Dom has his troubles, and they certainly make him a dour character. Christian Noble is always on his mind, and because of his son’s condition it isn’t a happy home, and work isn’t much better either as he ends up being reported for some of the films he is showing as part of a theme on Christ-like figures in film as the films he screens, and his comments are misinterpreted. What can’t be misinterpreted by the reader are the comments that young Toby makes about his dream visions. Even the things that he does like making a snowman with an eerie, worm-like disfigured face set the alarm bells ringing in the minds of the reader.
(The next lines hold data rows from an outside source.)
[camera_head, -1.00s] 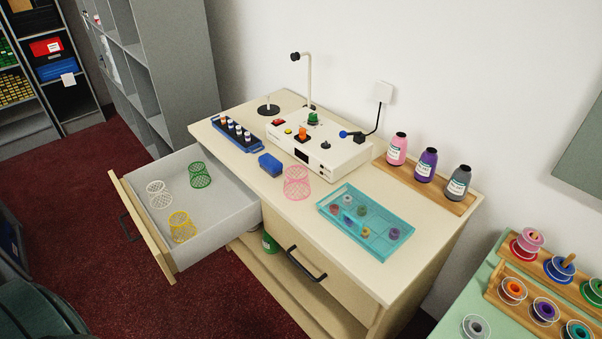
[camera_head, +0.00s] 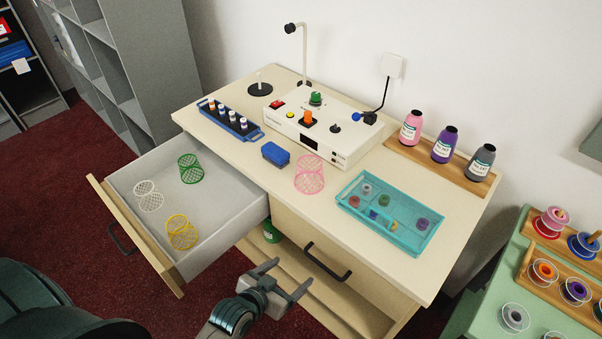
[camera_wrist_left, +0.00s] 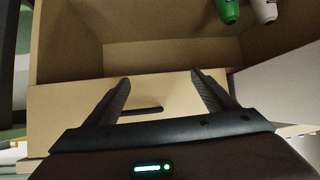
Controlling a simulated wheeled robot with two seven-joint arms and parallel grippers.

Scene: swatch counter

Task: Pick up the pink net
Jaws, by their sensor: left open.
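The pink net (camera_head: 310,174) is a mesh cylinder standing upright on the counter top, in front of the white machine and left of the teal tray. My left gripper (camera_head: 287,278) is open and empty in the head view, in front of the cabinet, below and nearer than the net and apart from it. In the left wrist view my open jaws (camera_wrist_left: 163,92) face the cabinet front and its open lower space; the net does not show there. My right gripper is not in view.
The open drawer (camera_head: 228,220) juts out at left, holding white (camera_head: 149,197), green (camera_head: 190,168) and yellow (camera_head: 182,232) nets. A blue box (camera_head: 275,154), the white machine (camera_head: 335,142) and the teal tray (camera_head: 412,240) stand around the pink net. Spool bottles (camera_head: 445,146) line the back right.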

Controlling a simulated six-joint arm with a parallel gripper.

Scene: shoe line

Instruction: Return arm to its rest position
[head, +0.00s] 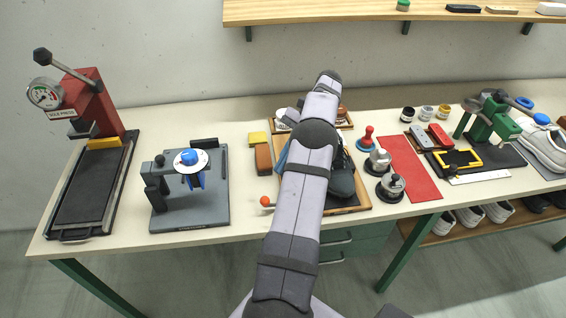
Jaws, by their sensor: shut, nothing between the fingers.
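My arm rises from the bottom middle and reaches over the workbench (240,233), with its upper bend in front of the back wall. My gripper cannot be made out; the arm's own links hide whatever is behind them. A wooden tray (352,209) with a dark shoe (342,180) lies partly hidden behind the arm.
Left on the bench are a red sole press (88,100) and a grey fixture plate (205,212) with a blue-topped part. Right are stamps (390,187), a red mat (408,165), a green press (492,122) and a white shoe (546,146). A shelf (330,10) hangs above.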

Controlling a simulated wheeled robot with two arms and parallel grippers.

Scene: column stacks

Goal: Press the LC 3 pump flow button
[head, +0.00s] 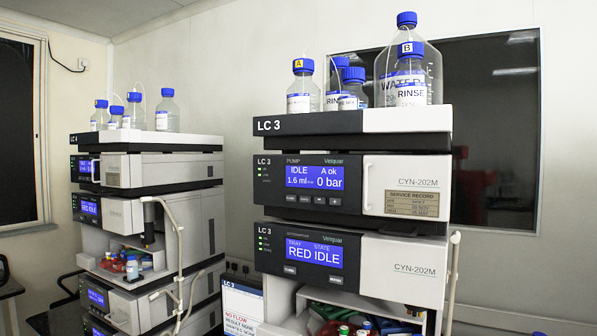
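The LC 3 stack stands at the right of centre in the head view. Its pump module (270,184) is the upper dark-fronted unit under the LC 3 top tray (300,124). The blue pump display (314,177) reads IDLE, A ok, 1.6 ml and 0 bar. A row of several small buttons (319,200) lies just below the display; the two right ones look like minus and plus, and the left ones' labels are too small to read, so I cannot tell which one is the flow button. Neither of my grippers is in view.
Below the pump is the LC 3 autosampler (270,249), its display showing RED IDLE. Solvent bottles (303,85) stand on top. The LC 4 stack (148,172) stands at the left, with a beige tube (180,255) beside it. A white handle (367,187) sticks out right of the pump panel.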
Something bad is coming, and Campbell builds the dread, and the quite horror until the end when he really ramps it up.

Unlike the trilogy's first part, we don’t have the wide-eyed innocence of the Tremendous Three, and all the possibilities of a post-war Liverpool, but Campbell is on familiar ground with the use of dreams, children in jeopardy and a misunderstood protagonist at odds with almost all the familiar anchors in his life – his family, his friends, his workplace – while in the background there is the looming and strengthening threat of horror from beyond. Is there any hope for mankind? There is only one way to find out, if you dare – in the pages of book three, The Way of the Worm, see you on the dark side.

Recommended, and a must for readers of the first part of the trilogy, which is where new readers should start.